PROBLEM STATEMENT
From the first line of the data below through the line bearing "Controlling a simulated", reproduce each line exactly; do not include pictures.
-----
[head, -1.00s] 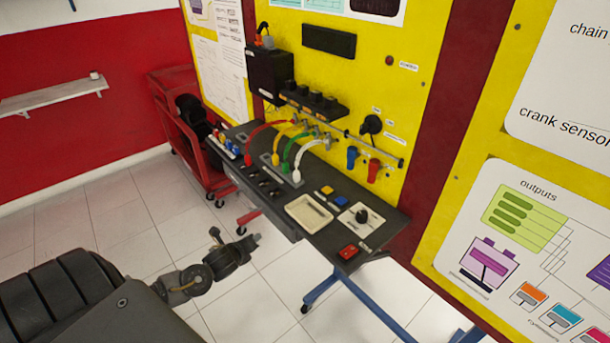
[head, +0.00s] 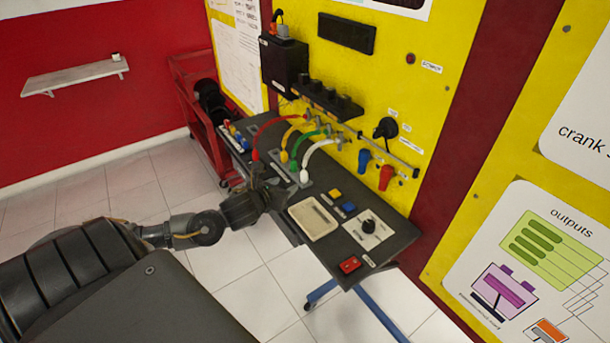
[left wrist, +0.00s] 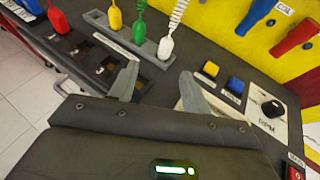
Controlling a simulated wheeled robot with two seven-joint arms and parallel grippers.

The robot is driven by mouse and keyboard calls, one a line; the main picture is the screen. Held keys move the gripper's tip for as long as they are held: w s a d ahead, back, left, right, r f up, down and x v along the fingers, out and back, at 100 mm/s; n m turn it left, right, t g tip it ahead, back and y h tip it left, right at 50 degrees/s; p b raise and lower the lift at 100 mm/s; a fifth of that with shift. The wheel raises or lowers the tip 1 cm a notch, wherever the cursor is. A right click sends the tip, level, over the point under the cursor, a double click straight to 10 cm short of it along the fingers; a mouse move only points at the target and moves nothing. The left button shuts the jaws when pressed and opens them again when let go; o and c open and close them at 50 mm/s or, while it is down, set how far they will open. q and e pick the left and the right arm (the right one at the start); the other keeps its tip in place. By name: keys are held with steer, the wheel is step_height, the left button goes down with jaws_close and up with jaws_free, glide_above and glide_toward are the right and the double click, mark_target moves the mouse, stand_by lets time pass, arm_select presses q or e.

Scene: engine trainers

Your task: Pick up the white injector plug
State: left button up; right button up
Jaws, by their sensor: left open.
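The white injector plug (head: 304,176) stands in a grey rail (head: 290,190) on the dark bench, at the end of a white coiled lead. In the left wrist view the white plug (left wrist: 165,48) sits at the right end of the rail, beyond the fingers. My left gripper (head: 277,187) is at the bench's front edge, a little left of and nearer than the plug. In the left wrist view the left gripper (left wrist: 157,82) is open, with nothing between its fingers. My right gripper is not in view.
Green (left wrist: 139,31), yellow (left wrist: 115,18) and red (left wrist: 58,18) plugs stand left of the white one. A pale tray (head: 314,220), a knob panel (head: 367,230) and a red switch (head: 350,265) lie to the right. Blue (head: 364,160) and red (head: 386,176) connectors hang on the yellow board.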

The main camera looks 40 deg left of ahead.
-----
EXERCISE OUTPUT
[head, -1.00s] 
[head, +0.00s] 
[left wrist, +0.00s] 
Controlling a simulated wheeled robot with two seven-joint arms and parallel grippers.

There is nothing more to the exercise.